Hi there,
I have been working on getting Accumulo running on IBM JDK, as preparation
of including Accumulo in an upcoming version of BigInsights (IBM's Hadoop
distribution). I have come across a number of issues, to which I have made
some local fixes in my own environment. Since I'm a newbie in Accumulo, I
wanted to make sure that the approach that I have taken for resolving
these issues is aligned with the design intent of Accumulo.
Some of the issues are real defects, and some are instances in which the
assumption of Sun/Oracle JDK being the used JVM is hard-coded into the
source-code.
I have grouped the issues into 2 sections - Unit test failures and
Sun-specific dependencies (though there is an overlap)
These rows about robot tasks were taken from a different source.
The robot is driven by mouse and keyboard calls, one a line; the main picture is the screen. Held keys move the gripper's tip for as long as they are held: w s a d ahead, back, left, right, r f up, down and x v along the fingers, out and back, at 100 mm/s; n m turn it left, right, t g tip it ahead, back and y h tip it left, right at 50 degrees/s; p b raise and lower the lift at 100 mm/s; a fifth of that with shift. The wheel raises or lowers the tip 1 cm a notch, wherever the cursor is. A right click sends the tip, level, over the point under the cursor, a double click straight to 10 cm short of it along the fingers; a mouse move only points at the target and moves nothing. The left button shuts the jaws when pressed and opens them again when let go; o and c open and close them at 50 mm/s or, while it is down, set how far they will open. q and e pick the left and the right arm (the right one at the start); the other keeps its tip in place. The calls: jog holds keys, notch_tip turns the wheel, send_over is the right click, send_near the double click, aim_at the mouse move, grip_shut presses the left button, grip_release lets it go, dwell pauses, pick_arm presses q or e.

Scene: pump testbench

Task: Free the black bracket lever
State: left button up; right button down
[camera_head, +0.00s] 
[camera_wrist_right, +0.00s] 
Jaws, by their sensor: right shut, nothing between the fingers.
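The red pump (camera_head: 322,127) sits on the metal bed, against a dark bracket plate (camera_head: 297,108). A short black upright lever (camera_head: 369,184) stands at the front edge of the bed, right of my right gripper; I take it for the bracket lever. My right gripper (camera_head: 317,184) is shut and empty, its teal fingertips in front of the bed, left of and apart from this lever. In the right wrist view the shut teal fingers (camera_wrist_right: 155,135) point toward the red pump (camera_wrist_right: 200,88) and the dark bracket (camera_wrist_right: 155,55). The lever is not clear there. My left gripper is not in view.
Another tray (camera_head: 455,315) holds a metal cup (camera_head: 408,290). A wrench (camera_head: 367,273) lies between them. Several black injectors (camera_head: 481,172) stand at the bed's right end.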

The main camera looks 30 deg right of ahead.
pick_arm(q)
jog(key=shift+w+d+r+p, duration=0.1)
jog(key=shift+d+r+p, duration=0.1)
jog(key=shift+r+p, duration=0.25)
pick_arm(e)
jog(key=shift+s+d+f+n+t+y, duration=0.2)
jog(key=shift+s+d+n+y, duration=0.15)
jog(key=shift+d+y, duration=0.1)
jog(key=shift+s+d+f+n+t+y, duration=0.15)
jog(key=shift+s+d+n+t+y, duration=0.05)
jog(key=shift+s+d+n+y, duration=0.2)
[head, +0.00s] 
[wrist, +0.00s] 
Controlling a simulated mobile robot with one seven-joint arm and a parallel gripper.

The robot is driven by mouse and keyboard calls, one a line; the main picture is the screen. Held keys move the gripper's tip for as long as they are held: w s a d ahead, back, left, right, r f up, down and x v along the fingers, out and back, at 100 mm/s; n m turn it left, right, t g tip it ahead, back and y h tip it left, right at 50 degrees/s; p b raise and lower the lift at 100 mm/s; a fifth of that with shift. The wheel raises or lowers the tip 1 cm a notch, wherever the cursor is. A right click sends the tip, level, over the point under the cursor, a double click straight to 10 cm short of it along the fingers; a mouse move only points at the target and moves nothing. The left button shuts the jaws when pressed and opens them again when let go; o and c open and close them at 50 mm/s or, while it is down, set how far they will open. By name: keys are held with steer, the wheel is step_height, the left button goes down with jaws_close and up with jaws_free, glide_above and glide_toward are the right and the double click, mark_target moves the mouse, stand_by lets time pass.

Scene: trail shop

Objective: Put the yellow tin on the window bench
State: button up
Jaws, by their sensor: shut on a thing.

1. Unit Test failures - should run consistently no matter which OS, Java
vendor/version etc...
a.
org.apache.accumulo.core.util.format.ShardedTableDistributionFormatterTest.testAggregate
. This fails on IBM JRE, since the test is asserting order of elements in
a HashMap. This consistently passes on Sun , and consistently fails on
Oracle. Proposal: Change ShardedTableDistributionFormatter.countsByDay to
TreeMap
b.
org.apache.accumulo.core.security.crypto.BlockedIOStreamTest.testGiantWrite.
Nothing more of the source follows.